Ayrıca, öğrenme odaklı yaklaşımda, öncelikle bireylerin nasıl öğrendiğine odaklanılarak, bu öğrenme süreçlerinin daha iyi hale getirilmesi noktasında teknolojinin, öğrenme aracı olarak görüldüğü bir anlayış hakimdir. Bu nedenle, teknolojinin uygun yöntemler ve pedagojik yaklaşımlar kullanılarak, öğrencilerin ve öğretmenlerin ihtiyaçlarına göre uyarlanması gerektiği görülmektedir (Dolenc ve Abersek, 2015). Ancak, yapılan bazı araştırmalarda öğretmenlerin teknolojiyi derslerine entegre etmesiyle ilgili önemli sorunlar yaşadıkları belirtilmektedir. Bu durumun nedeni olarak, öğretmenlerin teknolojik yeterliklerinin bilgi çağı ihtiyaçlarını karşılayabilecek düzeyle benzerlik göstermemesi ve güncel teknolojileri takip etmeyle ilgili yetersizlikler şeklinde ifade edilmektedir (Dağ, 2016; Tatlı ve Akbulut, 2017).

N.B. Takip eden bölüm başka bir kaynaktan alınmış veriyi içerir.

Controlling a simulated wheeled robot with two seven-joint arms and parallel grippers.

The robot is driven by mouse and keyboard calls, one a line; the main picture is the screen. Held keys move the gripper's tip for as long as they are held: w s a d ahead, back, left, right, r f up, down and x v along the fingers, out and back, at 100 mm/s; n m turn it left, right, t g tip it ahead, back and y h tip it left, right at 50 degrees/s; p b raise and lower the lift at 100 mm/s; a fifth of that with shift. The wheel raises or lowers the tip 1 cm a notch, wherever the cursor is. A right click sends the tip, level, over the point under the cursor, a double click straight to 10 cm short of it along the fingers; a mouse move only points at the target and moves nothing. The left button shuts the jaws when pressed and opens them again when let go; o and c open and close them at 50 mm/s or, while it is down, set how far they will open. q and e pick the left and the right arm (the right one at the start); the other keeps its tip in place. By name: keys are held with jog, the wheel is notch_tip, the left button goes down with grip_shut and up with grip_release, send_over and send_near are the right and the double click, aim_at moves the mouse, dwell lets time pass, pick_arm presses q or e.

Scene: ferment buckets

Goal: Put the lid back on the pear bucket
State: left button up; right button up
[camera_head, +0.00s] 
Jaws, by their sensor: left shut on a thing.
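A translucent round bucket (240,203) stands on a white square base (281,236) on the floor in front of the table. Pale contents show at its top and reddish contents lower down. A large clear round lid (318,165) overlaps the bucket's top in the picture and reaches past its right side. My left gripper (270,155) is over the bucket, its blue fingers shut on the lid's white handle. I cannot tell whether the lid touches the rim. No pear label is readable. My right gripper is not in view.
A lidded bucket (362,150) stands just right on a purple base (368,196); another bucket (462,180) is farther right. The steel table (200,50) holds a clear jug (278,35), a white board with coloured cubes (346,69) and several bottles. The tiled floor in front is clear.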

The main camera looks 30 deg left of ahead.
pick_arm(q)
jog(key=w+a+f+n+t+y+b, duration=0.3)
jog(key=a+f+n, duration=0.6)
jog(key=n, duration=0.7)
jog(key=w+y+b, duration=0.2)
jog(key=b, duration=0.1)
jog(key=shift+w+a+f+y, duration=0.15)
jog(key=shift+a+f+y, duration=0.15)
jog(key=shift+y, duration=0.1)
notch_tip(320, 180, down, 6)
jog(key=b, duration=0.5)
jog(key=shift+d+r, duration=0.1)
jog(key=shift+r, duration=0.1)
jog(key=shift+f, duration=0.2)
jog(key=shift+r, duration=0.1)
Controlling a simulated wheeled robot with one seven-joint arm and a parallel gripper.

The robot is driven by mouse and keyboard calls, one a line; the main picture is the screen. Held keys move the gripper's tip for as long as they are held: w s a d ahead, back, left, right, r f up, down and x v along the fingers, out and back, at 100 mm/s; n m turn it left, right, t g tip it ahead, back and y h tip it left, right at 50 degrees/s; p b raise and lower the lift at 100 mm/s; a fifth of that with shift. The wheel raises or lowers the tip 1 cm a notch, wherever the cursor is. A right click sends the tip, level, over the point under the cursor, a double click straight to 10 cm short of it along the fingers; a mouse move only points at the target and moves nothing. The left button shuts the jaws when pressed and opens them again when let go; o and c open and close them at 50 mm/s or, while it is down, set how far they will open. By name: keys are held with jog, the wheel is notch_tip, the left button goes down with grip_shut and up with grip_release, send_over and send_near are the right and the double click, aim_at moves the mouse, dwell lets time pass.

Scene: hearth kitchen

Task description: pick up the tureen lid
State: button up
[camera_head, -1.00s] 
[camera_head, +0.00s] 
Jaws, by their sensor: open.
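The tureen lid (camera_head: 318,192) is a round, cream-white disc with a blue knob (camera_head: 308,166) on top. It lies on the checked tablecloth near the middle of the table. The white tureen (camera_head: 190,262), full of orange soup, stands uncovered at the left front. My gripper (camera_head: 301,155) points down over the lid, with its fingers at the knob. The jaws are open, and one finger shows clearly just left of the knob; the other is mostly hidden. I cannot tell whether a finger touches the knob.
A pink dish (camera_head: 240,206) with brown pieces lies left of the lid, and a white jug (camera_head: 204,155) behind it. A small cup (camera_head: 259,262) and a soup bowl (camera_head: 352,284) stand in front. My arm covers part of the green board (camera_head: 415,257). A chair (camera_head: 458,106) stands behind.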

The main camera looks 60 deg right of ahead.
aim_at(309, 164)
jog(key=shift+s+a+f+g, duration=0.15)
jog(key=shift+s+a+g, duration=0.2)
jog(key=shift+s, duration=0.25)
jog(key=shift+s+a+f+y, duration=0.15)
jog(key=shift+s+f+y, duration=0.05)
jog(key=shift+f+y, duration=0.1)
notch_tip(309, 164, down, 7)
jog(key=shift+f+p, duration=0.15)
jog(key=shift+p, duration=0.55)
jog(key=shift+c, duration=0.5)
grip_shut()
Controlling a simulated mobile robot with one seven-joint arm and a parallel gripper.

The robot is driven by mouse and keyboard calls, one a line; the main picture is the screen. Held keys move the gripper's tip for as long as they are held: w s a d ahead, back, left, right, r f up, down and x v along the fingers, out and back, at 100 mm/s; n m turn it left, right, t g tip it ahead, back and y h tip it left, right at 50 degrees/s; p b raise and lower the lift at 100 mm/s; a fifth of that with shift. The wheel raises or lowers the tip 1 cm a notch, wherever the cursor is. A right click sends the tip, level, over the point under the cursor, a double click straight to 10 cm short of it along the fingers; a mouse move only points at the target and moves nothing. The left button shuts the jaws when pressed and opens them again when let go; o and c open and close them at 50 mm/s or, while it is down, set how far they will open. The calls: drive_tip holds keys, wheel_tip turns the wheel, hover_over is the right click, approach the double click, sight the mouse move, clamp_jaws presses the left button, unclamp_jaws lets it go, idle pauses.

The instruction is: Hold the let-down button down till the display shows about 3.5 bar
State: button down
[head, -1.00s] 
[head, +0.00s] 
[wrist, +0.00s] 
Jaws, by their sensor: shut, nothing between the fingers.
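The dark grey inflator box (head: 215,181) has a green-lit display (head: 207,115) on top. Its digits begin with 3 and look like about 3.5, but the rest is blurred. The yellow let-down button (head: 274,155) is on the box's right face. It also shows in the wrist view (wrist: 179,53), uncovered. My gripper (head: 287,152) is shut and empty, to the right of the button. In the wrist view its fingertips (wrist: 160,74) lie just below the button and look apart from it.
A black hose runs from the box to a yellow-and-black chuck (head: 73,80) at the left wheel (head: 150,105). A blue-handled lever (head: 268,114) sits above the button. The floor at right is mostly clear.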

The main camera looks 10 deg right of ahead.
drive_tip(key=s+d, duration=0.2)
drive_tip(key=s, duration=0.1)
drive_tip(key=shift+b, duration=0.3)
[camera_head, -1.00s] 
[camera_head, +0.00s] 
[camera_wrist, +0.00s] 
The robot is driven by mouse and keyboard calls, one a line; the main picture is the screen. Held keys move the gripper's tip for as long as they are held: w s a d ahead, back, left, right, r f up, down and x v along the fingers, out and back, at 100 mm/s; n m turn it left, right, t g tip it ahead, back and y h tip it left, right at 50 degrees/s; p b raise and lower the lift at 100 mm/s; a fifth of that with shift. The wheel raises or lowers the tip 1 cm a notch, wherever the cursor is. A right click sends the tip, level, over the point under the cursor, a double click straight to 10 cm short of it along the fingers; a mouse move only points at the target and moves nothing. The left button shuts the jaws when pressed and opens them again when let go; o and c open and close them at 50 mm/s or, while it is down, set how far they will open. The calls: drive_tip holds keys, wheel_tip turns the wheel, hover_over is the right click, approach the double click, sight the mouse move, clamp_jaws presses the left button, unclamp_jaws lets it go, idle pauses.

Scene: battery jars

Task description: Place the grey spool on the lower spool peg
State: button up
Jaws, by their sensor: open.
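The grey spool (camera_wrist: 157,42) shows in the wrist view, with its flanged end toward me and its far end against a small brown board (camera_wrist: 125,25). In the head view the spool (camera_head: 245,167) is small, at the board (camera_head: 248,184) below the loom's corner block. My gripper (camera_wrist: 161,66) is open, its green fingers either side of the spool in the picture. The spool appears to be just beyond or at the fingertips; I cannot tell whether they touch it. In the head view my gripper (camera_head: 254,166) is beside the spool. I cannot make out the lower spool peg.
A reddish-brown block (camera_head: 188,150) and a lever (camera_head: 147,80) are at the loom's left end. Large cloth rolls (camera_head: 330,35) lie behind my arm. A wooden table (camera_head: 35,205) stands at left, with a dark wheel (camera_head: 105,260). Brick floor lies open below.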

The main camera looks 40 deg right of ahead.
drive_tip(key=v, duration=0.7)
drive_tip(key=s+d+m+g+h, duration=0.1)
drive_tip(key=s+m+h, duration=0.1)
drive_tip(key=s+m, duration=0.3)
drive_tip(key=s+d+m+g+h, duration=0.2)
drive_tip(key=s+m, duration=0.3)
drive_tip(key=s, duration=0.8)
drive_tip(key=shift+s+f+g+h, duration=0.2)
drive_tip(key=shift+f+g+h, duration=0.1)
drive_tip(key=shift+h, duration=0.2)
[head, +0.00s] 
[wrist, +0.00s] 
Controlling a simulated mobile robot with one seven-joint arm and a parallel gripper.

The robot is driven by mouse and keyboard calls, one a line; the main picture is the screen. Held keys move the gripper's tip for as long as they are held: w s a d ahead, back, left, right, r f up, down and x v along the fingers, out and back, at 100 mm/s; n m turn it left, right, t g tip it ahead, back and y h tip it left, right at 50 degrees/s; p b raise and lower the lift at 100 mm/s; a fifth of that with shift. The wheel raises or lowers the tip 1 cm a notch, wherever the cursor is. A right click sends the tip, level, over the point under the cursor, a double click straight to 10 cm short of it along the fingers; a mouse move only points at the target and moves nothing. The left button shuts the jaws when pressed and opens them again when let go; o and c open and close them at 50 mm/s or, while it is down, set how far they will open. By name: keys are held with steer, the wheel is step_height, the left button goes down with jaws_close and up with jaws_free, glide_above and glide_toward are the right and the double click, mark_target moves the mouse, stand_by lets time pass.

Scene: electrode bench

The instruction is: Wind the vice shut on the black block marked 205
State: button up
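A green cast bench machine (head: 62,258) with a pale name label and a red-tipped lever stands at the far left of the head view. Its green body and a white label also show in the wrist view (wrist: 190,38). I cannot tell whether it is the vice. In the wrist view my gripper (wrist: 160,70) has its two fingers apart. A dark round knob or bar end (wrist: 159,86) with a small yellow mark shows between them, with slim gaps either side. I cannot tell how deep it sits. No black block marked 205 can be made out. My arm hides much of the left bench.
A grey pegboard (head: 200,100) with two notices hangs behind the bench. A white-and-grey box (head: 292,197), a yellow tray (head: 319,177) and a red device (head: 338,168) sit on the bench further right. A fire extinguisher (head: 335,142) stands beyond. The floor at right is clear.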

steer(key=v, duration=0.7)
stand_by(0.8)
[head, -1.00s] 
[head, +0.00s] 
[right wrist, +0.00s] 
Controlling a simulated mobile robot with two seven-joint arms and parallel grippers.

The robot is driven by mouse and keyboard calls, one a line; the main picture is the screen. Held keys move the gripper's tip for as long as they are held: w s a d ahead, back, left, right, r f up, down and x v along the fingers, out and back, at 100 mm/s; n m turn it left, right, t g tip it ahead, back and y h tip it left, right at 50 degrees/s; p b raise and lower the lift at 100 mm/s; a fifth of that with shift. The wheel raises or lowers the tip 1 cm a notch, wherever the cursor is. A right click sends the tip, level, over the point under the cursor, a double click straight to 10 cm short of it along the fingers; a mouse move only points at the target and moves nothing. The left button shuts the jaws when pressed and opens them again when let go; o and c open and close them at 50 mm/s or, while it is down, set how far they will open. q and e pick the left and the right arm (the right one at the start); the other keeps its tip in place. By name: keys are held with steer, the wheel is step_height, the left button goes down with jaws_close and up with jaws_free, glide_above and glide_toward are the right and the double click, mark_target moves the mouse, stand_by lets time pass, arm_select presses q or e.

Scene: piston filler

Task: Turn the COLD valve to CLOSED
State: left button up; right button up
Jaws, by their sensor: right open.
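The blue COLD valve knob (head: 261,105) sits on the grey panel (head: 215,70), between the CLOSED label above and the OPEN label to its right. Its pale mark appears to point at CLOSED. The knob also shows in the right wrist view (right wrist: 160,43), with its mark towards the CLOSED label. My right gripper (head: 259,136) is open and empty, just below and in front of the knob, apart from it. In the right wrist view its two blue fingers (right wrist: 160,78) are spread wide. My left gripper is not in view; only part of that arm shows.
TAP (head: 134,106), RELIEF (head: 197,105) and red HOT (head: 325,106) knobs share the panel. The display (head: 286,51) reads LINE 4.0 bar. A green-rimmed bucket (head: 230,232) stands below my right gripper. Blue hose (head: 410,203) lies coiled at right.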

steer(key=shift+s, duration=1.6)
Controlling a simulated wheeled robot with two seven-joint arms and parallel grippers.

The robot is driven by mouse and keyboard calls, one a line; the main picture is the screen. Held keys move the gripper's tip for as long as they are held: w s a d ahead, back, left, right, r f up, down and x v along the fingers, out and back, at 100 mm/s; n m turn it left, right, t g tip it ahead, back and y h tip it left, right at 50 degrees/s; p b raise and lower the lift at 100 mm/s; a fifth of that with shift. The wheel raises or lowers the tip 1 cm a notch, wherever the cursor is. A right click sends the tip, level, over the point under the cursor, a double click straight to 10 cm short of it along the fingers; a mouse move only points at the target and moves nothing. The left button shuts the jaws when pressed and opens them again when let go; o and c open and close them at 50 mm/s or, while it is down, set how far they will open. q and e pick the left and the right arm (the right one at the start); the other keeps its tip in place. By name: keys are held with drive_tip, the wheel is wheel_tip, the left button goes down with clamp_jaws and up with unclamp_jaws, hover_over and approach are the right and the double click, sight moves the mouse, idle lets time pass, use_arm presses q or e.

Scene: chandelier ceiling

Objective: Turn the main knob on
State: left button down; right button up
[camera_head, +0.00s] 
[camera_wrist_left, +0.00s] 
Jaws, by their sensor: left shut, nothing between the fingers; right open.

Benzer durum, özel yetenekli çocukların eğitimi için BİLSEM’lerde görev yapan öğretmenler arasında da yaşanmaktadır. Burada görev yapan öğretmenlerin fen eğitiminde yüksek verim elde edebilmeleri için, mesleki gelişim sürecine yönelik, hizmet öncesi ve hizmet içi eğitim süreçlerini kapsayan, branş farklılıkları dikkate alınarak hazırlanan bir eğitim modeline ihtiyaç olduğuyla ilgili öğretmen görüşleri mevcuttur (Gökdere, 2003). Bu araştırmanın amacı, BİLSEM’lerde görev yapan fen grubu öğretmenlerinin yenilikçi teknoloji uygulamalarını kullanma durumlarının belirlenerek, hazırlana ASSURE öğretim tasarımı modeline dayalı SBK içerikli mesleki gelişim programına ilişkin deneyimlerinin incelenmesi ve değerlendirilmesidir. BİLSEM’lerde dersler, örgün öğretimdeki gibi bir belirli bir sabit program ve içerikten oluşmamakta, öğrencilerin özeliklerine ve öğretmenler tarafından ihtiyaçlarına göre şekillendirilerek etkinlik tabanlı ve öğrenci merkezli içeriklerin yer aldığı uygulamalar yapılmaktadır. Bu bağlamda, araştırmada, öğretmenlerle yapılan yenilikçi teknoloji uygulamalarının, öğretmenlerdeki farkındalık, uygulama düzeyi ve derslere nasıl yansıdığının incelenmesi istenmektedir. Yenilikçi eğitim teknolojilerini kullanma düzeylerinin belirlenmesi ve geliştirilmesi için yapılan ihtiyaç analizinden sonra, ASSURE öğretim tasarımı modeline dayalı teknolojiyle

(29)

zenginleştirilmiş bir mesleki gelişim programı oluşturularak uygulama süreçleri yürütülmüştür.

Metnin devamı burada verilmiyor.